Imagine a May morning: you’ve just finished your first cup of coffee as you lace up your wading boots and eye the surface of South Bear Creek for clues to what its browns, brooks and rainbows are chasing. Cool air, thick with the scent of thawing loam, rises from the water as you toe in. You’re at the head of more than 11 meandering miles of spring-fed trout water, tucked between towering bluffs a stone’s throw from the Mississippi. A bald eagle drifts low—so close you can hear its wingbeats. Just then, above a murmuring riffle, you glimpse an enviable brown trout rising, its telltale spots visible, clear as day, as it feeds. This world-class trout habitat is Iowa’s hidden treasure. But sshhhh! It’s our secret.
Winneshiek County, in the far northeastern corner of the state, is home to 19 spring-fed creeks and 32 miles of fishable water. This topography is known as the Driftless, a region in the adjoining corners of Iowa, Minnesota, Wisconsin, and Illinois that was not in-filled by glacial drift in the last Ice Age. Glaciers left behind flat, rich farmland across other parts of the Midwest, but here, in their absence, karst bluffs and rare water features remain.
“As soon as we get some warmer days in late winter, early spring, I like to fly-fish Winneshiek streams,” says Bill Fanter, a former firefighter, now a physician’s assistant from Des Moines, Iowa.
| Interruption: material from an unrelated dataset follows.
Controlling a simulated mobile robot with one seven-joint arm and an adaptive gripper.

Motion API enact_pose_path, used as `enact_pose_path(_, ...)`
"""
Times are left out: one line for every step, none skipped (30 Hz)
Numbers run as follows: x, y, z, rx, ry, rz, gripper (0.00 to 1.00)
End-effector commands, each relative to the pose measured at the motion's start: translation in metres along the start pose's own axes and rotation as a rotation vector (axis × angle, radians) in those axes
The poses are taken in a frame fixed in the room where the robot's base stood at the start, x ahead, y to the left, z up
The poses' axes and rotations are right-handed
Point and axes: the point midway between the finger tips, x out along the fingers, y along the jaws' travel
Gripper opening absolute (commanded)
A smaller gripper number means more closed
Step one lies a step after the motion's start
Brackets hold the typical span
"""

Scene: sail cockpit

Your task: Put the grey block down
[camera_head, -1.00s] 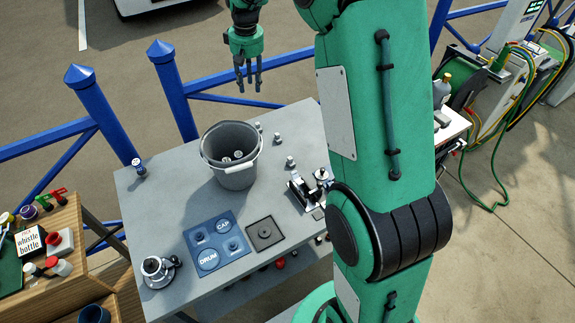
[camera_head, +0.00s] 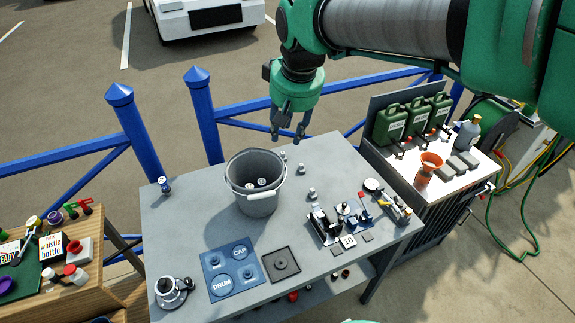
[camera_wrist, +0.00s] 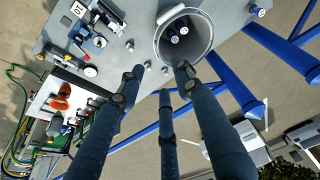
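My gripper (camera_head: 289,134) hangs over the back edge of the grey table (camera_head: 180,233), behind and right of the grey bucket (camera_head: 262,205). In the wrist view its dark fingers (camera_wrist: 162,80) are spread, with nothing between them. No grey block is in my gripper. Several small flat grey blocks (camera_head: 456,164) lie on the white-topped cart (camera_head: 432,196) at the right; I cannot tell whether one is the task's block. Small grey square pieces (camera_head: 367,236) lie on the table near the "10" card (camera_head: 348,241).
The table carries a blue CAP/DRUM tray (camera_head: 215,267), a dark square plate (camera_head: 281,265), a metal mechanism (camera_head: 325,227) and small metal pegs (camera_head: 312,195). Green cans (camera_head: 415,117) and an orange funnel (camera_head: 427,168) stand on the cart. Blue railings (camera_head: 205,118) run behind the table.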

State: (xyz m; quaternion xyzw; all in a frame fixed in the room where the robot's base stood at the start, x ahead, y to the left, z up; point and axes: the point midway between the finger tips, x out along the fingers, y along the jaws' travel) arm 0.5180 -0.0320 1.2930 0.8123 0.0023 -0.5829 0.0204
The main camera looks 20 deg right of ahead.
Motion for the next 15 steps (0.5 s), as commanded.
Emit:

Introduced by his dad, William, to fly-fishing as soon as he could manage a cast, Bill says Northeast Iowa fishing rivals any in the Mountain States. “The number of fish I catch easily rivals western water,” he says. “Plus, there’s no need for drift boats or complicated access scenarios. I really like the simplicity of walk-in, wade fishing.”
Iowa’s Department of Natural Resources stocks these sparkling streams with more than 76,000 catchable rainbow and brook trout, along with more than 30,000 fingerling brown trout between April 1 and October 31. The DNR also releases excess brood trout from a state fish hatchery in Decorah. These adult trout measure between 14 and 24 inches and weigh two to eight pounds.
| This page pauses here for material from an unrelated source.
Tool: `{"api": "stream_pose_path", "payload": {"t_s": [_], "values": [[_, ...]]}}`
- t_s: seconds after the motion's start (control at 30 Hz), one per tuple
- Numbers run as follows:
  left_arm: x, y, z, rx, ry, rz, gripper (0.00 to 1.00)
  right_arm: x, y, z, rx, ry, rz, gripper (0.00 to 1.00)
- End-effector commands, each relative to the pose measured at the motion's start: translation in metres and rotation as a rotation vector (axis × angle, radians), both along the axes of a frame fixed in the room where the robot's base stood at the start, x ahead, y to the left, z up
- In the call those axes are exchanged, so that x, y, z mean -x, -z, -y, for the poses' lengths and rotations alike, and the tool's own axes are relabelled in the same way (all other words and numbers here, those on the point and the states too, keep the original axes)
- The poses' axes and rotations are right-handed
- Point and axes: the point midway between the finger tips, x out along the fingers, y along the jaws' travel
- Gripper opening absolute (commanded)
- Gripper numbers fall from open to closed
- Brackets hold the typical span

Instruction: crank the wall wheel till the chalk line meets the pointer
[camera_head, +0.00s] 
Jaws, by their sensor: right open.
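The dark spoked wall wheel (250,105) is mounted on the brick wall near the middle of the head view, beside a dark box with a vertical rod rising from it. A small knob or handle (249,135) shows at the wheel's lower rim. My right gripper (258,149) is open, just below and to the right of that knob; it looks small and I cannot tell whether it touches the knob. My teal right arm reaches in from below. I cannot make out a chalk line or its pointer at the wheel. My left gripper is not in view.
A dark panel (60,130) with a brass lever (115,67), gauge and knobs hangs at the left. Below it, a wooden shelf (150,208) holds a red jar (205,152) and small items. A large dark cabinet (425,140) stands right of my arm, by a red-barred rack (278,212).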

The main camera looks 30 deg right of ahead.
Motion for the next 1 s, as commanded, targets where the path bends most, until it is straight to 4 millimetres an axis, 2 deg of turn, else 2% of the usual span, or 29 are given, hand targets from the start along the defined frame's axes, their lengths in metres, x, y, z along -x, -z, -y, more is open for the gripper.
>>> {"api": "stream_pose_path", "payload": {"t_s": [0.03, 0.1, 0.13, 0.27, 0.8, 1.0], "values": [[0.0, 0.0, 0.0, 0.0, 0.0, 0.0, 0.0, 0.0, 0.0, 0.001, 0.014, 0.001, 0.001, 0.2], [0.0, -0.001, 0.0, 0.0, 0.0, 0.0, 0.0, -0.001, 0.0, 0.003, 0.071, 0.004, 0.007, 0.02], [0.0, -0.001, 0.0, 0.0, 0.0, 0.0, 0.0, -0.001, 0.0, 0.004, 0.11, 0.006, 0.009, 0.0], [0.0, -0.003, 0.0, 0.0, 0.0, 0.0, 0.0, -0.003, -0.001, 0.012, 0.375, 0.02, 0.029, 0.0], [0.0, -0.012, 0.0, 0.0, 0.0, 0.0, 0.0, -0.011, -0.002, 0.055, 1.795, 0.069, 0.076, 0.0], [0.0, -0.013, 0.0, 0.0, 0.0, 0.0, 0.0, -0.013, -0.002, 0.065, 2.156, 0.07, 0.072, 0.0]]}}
Northeast Iowa communities deserve credit, Fanter says, for protecting these trout resources and supporting amenities that attract the angler who wants a well-rounded experience, whether for the weekend or for a week-long adventure.
“I can recall thinking, after a morning of catching trout in the spring creeks, then riding the awesome mountain bike trails around Decorah and, finally, having a great beer or two at one of the local breweries — that I could have done a lot worse. Northeast Iowa is awesome,” he says with a knowing nod, “but you didn’t hear it from me.”